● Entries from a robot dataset

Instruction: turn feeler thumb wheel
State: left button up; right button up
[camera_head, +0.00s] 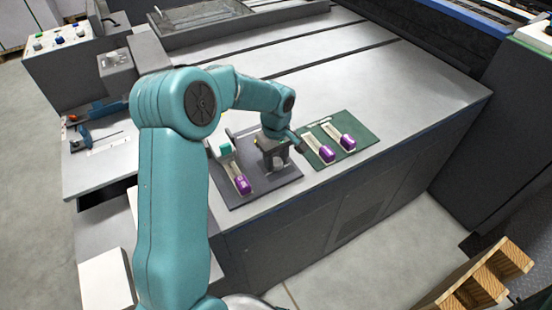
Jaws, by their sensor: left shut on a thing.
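My left gripper (284,155) is over the dark grey mat (222,190) on the steel bench. It is shut on a small part of the dark upright fixture (267,143) there. I cannot make out the thumb wheel; the jaws and the fixture hide it or it is too small. A pale ink unit (232,166) with a teal piece and a purple end lies on the same mat, left of my gripper and apart from it. My right gripper is not in view.
A green mat (370,133) close to the right of my gripper holds two pale units with purple ends (327,154) (347,142). The bench top (400,85) behind is clear. Wooden pallet pieces (480,285) lie at lower right.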

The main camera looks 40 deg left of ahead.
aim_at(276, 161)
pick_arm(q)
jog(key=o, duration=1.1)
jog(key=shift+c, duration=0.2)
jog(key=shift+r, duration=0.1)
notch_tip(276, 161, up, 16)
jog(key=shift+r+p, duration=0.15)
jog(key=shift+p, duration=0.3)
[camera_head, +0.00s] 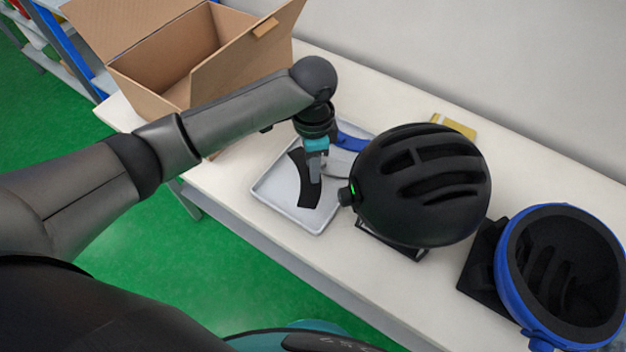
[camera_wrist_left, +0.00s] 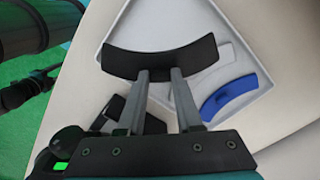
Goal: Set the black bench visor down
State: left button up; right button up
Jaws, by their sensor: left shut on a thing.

● Task
Transcribe the full listing above exactly as it stands, minus the pictures.

● Solution to this problem
Instruction: turn feeler thumb wheel
State: left button up; right button up
[camera_head, +0.00s] 
Jaws, by their sensor: left shut on a thing.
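My left gripper (284,155) is over the dark grey mat (222,190) on the steel bench. It is shut on a small part of the dark upright fixture (267,143) there. I cannot make out the thumb wheel; the jaws and the fixture hide it or it is too small. A pale ink unit (232,166) with a teal piece and a purple end lies on the same mat, left of my gripper and apart from it. My right gripper is not in view.
A green mat (370,133) close to the right of my gripper holds two pale units with purple ends (327,154) (347,142). The bench top (400,85) behind is clear. Wooden pallet pieces (480,285) lie at lower right.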

The main camera looks 40 deg left of ahead.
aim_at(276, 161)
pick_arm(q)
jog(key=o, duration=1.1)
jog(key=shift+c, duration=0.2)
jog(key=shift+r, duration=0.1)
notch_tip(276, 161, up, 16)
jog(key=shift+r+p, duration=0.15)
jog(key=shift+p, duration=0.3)
[camera_head, +0.00s] 
[camera_wrist_left, +0.00s] 
Goal: Set the black bench visor down
State: left button up; right button up
Jaws, by their sensor: left shut on a thing.

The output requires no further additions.